▸ **Stated task**
Copy each line where the word "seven" occurs.

▸ **Data to use**
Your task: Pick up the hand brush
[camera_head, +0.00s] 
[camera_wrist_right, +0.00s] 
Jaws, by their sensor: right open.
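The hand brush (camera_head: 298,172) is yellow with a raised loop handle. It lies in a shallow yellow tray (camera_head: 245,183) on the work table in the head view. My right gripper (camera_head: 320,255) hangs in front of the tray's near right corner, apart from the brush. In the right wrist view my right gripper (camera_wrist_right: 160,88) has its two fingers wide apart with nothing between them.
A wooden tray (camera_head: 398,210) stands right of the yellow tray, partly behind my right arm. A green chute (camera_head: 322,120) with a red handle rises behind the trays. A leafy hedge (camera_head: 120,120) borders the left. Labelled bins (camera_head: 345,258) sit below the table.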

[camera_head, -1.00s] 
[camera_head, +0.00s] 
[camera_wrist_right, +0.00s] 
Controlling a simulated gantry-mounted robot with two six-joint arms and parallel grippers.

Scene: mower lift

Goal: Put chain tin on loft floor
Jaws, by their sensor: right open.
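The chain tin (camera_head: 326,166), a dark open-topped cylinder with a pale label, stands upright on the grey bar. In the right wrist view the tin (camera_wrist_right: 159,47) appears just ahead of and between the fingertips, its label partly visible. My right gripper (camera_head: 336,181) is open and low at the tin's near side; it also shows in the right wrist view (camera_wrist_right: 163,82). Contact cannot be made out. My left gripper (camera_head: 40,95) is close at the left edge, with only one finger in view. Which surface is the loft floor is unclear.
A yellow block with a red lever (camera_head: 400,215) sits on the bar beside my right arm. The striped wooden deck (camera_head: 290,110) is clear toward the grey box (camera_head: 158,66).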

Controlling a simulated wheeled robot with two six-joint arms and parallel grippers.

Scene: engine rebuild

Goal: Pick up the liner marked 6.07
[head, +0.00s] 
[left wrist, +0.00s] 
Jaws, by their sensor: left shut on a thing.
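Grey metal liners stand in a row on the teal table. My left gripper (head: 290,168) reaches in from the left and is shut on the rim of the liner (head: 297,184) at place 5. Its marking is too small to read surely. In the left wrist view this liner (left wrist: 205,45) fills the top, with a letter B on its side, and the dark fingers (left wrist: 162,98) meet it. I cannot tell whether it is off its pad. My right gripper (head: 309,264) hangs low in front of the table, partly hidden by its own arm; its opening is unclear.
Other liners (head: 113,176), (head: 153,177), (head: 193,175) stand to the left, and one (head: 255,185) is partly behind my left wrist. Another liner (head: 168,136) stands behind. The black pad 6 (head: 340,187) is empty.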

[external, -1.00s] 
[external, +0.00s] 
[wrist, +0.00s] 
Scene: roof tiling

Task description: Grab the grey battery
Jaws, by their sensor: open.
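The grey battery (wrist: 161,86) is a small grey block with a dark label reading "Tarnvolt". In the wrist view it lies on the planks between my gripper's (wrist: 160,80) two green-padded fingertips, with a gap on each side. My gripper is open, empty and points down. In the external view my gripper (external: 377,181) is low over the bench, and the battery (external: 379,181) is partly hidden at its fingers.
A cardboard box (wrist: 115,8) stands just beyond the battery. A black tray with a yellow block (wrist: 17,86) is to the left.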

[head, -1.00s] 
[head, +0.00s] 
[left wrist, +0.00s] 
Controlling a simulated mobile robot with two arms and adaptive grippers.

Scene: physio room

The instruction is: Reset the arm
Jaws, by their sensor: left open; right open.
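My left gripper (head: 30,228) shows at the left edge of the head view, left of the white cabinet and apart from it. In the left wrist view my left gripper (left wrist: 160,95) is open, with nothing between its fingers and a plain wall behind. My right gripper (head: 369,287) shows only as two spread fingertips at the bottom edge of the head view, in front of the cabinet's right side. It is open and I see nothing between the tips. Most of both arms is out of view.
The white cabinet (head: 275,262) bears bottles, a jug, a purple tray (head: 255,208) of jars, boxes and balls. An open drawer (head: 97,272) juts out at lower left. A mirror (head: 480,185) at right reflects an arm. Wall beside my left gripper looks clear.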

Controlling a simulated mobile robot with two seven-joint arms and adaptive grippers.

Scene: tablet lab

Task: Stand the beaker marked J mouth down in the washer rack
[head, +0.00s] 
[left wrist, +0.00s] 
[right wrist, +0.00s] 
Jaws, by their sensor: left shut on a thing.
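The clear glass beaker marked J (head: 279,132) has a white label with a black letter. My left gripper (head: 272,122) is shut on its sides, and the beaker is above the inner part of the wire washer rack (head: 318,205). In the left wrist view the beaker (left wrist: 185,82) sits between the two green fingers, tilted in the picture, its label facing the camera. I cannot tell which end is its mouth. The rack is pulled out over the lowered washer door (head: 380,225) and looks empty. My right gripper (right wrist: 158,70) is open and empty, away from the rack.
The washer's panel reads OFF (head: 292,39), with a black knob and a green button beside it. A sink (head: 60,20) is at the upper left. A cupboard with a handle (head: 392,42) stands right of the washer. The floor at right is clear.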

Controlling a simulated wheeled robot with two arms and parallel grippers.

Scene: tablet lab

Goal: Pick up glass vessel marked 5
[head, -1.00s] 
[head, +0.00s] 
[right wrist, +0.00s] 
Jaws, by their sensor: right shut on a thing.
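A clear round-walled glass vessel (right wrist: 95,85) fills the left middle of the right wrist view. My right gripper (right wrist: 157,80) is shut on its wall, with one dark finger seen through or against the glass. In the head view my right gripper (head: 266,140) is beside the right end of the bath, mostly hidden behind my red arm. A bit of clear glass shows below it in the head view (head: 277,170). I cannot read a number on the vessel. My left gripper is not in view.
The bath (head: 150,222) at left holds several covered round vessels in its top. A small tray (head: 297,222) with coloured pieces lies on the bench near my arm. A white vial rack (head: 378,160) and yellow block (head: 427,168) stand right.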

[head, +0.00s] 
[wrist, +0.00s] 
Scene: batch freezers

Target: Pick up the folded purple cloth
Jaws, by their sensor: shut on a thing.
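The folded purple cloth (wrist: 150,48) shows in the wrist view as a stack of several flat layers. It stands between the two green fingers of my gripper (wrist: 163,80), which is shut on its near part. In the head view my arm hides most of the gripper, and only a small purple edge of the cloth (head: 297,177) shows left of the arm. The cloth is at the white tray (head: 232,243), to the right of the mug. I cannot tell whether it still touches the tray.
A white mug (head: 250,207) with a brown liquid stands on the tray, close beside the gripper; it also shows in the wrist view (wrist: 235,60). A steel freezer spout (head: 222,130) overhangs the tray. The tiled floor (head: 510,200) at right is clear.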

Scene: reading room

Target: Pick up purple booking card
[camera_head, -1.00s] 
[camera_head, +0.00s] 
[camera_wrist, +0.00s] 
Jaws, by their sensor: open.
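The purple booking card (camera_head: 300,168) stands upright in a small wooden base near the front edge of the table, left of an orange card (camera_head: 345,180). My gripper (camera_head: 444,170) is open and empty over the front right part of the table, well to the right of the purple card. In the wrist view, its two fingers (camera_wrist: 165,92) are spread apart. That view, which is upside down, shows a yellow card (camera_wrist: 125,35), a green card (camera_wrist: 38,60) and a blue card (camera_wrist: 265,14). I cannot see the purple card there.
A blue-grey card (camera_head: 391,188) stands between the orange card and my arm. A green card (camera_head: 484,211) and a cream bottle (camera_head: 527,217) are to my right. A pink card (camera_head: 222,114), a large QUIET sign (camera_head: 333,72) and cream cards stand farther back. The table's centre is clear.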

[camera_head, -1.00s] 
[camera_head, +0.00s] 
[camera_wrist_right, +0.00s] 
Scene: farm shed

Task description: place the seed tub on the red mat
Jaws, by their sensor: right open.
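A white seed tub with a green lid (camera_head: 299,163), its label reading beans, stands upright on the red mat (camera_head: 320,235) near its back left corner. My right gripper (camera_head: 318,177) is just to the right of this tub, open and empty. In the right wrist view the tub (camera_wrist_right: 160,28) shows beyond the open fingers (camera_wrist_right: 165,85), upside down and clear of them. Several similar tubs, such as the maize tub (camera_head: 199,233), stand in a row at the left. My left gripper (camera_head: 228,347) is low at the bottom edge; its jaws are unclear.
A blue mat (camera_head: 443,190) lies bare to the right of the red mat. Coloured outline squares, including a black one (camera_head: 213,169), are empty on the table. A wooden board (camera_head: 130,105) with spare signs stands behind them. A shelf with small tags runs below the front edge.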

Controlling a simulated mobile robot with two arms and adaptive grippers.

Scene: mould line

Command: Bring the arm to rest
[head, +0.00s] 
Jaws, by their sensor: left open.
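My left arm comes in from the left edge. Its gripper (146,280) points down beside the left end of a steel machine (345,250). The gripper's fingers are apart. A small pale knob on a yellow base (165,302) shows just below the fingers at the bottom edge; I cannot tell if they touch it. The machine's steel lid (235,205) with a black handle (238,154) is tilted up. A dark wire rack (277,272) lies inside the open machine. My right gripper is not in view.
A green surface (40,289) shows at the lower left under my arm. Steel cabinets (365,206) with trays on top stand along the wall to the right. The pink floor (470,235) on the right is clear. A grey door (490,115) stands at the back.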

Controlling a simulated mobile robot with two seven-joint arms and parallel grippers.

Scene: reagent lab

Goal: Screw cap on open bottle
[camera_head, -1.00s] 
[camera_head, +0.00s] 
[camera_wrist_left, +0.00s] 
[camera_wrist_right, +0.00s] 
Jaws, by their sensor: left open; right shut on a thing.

▸ **Result of the exercise**
Controlling a simulated mobile robot with two seven-joint arms and adaptive grippers.
Controlling a simulated mobile robot with two seven-joint arms and parallel grippers.

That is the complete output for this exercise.